- Task statement:
Pull every line of the entries that has the word "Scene".

+++++

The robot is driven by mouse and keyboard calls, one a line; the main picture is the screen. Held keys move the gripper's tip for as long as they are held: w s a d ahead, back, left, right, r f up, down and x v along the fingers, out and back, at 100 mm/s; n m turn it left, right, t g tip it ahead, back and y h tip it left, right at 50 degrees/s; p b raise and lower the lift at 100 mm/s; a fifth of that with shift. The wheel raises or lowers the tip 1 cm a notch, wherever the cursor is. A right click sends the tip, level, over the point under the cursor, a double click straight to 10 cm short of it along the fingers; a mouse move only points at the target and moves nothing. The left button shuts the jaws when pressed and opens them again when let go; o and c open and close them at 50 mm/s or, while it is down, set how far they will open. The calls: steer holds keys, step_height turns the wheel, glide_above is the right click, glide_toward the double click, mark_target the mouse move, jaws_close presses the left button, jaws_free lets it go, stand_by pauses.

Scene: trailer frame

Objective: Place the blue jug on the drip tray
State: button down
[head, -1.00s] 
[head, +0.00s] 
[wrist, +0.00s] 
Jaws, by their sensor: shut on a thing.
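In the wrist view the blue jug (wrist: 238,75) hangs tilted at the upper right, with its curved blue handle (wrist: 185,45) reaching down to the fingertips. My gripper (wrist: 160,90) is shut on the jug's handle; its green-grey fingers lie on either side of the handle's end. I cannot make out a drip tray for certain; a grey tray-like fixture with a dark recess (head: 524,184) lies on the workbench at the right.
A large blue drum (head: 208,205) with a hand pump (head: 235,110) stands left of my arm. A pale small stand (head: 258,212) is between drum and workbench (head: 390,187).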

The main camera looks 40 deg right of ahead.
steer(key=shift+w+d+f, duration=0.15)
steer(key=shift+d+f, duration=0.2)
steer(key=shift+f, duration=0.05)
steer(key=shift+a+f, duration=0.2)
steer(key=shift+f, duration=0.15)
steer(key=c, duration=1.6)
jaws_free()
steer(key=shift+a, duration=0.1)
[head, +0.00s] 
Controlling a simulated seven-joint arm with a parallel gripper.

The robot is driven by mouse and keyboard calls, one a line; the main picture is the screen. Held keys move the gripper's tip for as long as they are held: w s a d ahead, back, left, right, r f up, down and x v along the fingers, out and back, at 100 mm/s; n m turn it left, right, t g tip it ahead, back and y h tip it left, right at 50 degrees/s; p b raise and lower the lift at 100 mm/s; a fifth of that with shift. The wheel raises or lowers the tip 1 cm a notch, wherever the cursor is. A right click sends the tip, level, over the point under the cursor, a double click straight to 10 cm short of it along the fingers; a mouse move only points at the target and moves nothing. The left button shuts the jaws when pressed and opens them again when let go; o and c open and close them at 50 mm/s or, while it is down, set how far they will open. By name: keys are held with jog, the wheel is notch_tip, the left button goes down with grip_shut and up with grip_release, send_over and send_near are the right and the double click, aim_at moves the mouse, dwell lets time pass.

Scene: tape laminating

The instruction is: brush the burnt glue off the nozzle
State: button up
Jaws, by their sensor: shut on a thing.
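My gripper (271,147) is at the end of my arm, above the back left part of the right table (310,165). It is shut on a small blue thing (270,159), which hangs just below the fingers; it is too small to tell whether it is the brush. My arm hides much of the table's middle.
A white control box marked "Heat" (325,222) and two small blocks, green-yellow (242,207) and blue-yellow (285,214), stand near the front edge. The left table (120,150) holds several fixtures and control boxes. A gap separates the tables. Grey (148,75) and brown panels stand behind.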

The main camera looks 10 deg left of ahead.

+++++

- Right answer:
Scene: trailer frame
Scene: tape laminating

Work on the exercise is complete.